Лицо мое невольно расплылось в улыбку, и в одно мгновенье я с пронзительной ясностью почувствовал: и силу Танечкиного детского счастья, и временность, непрочность нашей земной жизни (в состоянии полусна я часто не умом, а сердцем их чувствую), и, наконец, естественность, благость всего круговорота человеческой жизни, начиная с Танечкиного возраста, полного через край брызжущих счастья и силы, – до моего, упадочного, и до самой могилы. Пускай смерть явится, в свое время, завершением этого круговорота: сам по себе он прекрасен и нравственно-необходим, как бесценный дар Божий, и, дети Божии, мы должны уподобиться нашим детям, детям Земли: подчиняясь предначертанному круговороту, проходить свой земной путь с ликующим кликом:
– Тлай-лай, лай-лай! Тлай-лай, лай-лай!..

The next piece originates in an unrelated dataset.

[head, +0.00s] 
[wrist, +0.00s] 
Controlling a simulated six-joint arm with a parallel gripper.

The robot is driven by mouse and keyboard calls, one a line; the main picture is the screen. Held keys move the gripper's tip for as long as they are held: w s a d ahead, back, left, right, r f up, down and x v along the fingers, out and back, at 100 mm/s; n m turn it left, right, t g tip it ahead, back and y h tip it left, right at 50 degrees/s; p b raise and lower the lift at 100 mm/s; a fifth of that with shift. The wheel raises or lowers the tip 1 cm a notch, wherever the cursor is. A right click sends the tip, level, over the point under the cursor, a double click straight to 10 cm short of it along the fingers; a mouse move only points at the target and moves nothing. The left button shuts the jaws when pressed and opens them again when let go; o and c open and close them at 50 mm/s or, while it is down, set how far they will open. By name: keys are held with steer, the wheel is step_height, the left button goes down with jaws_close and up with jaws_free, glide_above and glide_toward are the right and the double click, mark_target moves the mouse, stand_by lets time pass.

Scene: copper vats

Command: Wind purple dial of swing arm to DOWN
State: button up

Часть IIПереписка В. Ф. Булгакова с Л. Н. Толстым
29 октября 1900 г. Томск
г. Томск
29-е октября.
Ваше Сиятельство!
Будучи поклонником Вашего таланта, смиренно прошу Вас, благоволите прислать мне Ваш неоцененный автограф. Извините, Ваше Сиятельство, мою просьбу, с которой я имел дерзость к Вам обратиться.
Ваш горячий поклонник
уч. III-го класса Томской гимназии
Валентин Булгаков
P. S. Прошу Ваше сиятельство выслать в Томскую гимназию, учен<ику> III – го кл. Валентину Булгакову.
11 сентября 1901 г. Томск
Ваше Сиятельство!
Простите мне мою дерзость, с которой я имею честь к Вам обратиться; но я слышал и читал, что вы не отказываете в нескольких, драгоценных для всех словах и нам – гимназистам, а потому осмеливаюсь спросить Вашего почитаемого мнения, Вашего совета в одном деле, о котором я решаюсь открыть только Вам, творцу «Войны и мира», «Анны Карениной» и других великих произведений. Я, Валентин Булгаков, воспитанник Томской гимназии, и еще два ученика той же гимназии основали общество… развития силы воли… Прочтя эти слова, Вы, может быть, рассмеетесь, скажете, что сделать это и могли только гимназисты, но, простите, Ваше Сиятельство, мы задались серьезной целью – выработать из себя людей крепких волею, энергичных и деятельных. У нас есть правила, которые заключаются, главным образом, в том, что мы должны уметь побеждать самих себя, побеждать свои дурные желания, а также обходиться более или менее самостоятельно. Мы все трое живем в пансионе гимназии, что позволяет нам устраивать собрания, на которых мы обсуждаем разные вопросы, касающиеся общества или его членов. О существовании нашего общества, кроме нас троих и теперь Вашего Сиятельства, не знает ни один человек. Еще раз простите за доставленное Вам беспокойство.
Вашего горячего поклонника и преданнейшего слугу
Валентина Булгакова
Томск,
11 сентября, 1901 года.
Мой адрес: Томск, мужская гимназия, Валентину Булгакову.